$\tan \theta =\frac{1}{3}$ and ${180}^{°}<\theta <{270}^{°}$.

So,$\theta$ lies in the third quadrant and where $\tan \theta$ is positive.

Let $\alpha$ be the reference angle for $\theta$ then,$\tan \theta =\frac{b}{a}=\tan \alpha$.

So,$\tan \alpha =\frac{1}{3}=\frac{opposite}{adjacent}$.

Use the values $b=1,a=3$ to construct a triangle.

From the figure, we obtain $r=\sqrt{10}$.

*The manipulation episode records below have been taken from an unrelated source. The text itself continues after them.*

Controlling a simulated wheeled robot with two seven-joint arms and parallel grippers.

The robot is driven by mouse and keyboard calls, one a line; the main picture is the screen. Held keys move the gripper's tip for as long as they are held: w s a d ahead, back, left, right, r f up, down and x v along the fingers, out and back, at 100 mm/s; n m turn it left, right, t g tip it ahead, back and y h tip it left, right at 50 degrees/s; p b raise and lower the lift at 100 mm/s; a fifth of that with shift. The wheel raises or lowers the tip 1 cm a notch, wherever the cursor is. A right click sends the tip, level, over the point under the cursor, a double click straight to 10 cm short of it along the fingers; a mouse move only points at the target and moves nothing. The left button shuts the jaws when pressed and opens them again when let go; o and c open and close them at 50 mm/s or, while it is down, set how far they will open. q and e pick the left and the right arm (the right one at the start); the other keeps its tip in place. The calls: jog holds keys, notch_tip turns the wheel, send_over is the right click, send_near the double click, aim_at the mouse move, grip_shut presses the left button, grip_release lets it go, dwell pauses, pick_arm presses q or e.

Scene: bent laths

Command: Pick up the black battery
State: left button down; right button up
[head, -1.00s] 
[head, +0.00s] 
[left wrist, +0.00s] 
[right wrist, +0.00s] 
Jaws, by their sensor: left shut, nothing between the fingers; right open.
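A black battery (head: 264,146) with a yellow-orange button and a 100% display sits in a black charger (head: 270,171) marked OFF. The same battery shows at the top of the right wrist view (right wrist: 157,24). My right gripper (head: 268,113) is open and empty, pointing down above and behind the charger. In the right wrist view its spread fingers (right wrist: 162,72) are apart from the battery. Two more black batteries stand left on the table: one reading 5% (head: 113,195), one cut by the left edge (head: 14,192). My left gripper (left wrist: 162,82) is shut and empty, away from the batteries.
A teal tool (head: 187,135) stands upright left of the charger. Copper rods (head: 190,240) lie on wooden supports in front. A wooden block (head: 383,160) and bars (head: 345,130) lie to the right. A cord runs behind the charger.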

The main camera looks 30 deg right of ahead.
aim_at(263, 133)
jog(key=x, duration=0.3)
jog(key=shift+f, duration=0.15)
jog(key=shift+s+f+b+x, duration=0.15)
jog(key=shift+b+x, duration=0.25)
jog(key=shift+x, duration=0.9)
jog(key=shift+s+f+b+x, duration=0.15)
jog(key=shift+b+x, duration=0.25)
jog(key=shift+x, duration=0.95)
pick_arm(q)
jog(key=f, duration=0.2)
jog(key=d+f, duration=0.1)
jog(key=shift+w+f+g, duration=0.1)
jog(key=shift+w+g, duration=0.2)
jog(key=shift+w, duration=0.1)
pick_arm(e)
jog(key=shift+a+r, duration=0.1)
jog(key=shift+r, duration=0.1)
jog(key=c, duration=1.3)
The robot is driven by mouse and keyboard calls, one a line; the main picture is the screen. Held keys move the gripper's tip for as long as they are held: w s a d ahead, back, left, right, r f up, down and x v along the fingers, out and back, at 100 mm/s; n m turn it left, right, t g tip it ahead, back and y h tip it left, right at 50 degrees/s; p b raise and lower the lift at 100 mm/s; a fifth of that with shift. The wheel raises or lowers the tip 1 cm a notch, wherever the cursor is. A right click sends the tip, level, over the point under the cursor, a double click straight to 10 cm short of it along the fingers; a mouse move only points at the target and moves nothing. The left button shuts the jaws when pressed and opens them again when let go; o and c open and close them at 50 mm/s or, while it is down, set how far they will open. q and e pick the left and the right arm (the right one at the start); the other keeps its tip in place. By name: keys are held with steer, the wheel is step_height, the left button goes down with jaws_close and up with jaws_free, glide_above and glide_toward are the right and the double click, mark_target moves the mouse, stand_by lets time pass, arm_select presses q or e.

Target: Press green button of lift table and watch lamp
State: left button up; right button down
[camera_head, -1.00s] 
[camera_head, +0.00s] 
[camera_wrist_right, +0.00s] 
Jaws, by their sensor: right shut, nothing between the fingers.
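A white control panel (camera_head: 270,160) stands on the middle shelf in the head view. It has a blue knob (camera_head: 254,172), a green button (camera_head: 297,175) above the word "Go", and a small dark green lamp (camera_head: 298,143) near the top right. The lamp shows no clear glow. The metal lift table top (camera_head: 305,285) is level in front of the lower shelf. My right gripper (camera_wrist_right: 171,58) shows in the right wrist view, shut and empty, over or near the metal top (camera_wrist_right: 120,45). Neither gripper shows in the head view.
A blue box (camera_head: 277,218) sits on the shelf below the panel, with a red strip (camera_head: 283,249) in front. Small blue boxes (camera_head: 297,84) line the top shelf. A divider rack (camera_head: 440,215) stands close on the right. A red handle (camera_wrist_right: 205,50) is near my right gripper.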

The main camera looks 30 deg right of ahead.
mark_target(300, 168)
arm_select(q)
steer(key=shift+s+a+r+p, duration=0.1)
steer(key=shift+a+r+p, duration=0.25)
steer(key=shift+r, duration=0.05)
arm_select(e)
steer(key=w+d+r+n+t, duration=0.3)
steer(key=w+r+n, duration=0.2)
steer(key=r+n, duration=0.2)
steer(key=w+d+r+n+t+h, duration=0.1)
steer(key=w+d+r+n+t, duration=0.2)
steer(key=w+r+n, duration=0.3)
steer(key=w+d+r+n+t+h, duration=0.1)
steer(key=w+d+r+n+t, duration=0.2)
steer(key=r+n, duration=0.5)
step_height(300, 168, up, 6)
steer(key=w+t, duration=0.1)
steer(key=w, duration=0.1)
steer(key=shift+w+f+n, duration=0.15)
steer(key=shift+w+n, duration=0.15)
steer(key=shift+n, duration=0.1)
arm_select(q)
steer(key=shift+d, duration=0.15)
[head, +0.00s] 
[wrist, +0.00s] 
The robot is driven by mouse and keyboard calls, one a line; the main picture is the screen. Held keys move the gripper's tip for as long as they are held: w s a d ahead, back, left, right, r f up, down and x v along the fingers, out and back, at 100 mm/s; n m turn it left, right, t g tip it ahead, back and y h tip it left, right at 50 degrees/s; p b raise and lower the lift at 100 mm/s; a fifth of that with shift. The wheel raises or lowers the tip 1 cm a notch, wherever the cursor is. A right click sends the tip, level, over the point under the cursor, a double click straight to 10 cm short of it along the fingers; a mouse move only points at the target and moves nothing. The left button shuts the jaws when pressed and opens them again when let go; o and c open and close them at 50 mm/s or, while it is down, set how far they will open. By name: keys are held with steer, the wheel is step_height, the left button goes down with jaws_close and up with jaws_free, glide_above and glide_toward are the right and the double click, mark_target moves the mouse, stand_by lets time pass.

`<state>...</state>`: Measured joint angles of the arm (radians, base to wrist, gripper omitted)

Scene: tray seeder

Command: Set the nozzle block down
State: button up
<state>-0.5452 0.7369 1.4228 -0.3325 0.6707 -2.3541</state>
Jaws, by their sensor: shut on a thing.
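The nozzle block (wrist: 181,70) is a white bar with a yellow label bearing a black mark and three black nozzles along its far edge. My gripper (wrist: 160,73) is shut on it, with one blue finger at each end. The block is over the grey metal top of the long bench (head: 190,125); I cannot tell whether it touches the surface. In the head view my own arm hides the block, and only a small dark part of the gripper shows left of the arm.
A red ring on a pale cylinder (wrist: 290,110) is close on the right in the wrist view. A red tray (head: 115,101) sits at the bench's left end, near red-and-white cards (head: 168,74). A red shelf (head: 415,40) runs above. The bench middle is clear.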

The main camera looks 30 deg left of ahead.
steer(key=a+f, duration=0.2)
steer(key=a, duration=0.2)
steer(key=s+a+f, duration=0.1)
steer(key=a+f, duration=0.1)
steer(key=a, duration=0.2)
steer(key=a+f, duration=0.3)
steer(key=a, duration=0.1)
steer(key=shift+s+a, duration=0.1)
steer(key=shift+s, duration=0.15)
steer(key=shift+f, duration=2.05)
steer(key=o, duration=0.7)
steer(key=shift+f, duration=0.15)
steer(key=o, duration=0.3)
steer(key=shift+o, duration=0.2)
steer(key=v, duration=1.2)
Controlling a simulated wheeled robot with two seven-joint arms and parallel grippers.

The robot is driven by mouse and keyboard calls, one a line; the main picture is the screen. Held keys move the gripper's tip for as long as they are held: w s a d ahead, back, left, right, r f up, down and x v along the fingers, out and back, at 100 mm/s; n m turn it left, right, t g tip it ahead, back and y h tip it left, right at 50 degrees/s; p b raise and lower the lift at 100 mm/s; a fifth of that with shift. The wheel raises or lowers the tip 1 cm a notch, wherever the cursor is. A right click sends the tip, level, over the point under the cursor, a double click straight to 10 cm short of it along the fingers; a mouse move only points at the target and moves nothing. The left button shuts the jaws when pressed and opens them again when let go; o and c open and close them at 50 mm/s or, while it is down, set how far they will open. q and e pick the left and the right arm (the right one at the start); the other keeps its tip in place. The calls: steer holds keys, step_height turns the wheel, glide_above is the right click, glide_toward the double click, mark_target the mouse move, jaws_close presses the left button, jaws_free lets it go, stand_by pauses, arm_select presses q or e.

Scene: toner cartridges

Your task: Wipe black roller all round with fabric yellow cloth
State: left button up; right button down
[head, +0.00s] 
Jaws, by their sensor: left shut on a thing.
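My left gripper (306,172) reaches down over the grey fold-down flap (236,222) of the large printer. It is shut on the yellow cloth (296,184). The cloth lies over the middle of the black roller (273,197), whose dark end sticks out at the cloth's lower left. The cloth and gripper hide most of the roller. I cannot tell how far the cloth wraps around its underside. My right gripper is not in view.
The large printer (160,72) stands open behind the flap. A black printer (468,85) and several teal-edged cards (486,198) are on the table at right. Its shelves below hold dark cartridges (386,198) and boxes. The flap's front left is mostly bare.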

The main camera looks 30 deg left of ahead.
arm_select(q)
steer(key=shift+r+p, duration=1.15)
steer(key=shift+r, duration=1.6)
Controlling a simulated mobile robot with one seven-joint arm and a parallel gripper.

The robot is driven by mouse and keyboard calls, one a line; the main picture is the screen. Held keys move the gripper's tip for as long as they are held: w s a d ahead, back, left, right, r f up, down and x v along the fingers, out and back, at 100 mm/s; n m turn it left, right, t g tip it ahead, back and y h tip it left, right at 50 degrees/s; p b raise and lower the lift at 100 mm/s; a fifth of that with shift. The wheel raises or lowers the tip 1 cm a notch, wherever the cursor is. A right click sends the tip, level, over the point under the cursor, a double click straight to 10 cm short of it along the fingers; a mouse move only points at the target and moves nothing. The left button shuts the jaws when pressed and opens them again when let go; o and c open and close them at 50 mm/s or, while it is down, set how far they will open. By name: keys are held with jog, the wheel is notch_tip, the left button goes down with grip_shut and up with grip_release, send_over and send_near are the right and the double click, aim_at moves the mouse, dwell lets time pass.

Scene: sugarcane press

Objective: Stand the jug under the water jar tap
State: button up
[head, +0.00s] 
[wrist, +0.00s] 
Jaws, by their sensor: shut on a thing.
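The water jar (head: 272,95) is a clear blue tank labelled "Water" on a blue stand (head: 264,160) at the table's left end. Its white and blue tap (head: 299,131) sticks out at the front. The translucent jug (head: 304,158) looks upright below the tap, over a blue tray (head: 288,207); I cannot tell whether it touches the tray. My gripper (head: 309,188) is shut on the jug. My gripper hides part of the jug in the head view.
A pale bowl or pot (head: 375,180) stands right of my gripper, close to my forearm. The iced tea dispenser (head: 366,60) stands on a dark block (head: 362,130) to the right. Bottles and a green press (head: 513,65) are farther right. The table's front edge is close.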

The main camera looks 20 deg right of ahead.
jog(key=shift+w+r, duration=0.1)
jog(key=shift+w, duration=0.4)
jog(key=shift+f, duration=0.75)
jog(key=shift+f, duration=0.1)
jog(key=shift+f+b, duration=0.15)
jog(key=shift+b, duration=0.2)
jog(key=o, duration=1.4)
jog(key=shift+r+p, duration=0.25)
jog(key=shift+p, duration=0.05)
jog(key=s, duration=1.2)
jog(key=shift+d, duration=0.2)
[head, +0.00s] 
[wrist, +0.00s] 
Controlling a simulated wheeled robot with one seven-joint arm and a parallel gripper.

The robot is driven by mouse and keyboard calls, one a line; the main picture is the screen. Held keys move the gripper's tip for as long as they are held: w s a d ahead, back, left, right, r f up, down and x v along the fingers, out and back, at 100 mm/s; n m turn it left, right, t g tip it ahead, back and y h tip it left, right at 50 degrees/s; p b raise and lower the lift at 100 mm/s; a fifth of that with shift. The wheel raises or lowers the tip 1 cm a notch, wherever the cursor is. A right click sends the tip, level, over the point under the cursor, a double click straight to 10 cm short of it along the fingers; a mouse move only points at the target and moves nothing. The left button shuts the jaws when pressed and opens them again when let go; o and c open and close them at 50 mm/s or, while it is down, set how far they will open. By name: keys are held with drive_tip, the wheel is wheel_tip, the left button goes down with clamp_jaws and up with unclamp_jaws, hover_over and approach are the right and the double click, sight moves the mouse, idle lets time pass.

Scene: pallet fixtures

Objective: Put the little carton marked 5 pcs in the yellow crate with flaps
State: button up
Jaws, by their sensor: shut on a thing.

The exact values of the remaining trigonometric functions of the reference angle $\alpha$ are,

$$\begin{gathered} \sin \alpha =\frac{b}{r} \\ =\frac{1}{\sqrt{10}} \\ \cos \alpha =\frac{a}{r} \\ =\frac{3}{\sqrt{10}} \\ csc \alpha =\frac{r}{b} \\ =\frac{\sqrt{10}}{1} \\ =\sqrt{10} \\ sec \alpha =\frac{\sqrt{10}}{3} \\ cot \alpha =\frac{3}{1} \\ =3 \end{gathered}$$

$$\begin{gathered} \sin \theta =-\frac{\sqrt{10}}{10} \\ \cos \theta =-\frac{3\sqrt{10}}{10} \\ csc \theta =-\sqrt{10} \\ sec \theta =-\frac{\sqrt{10}}{3} \\ cot \theta =3 \end{gathered}$$

These are the exact values of the remaining trigonometric functions.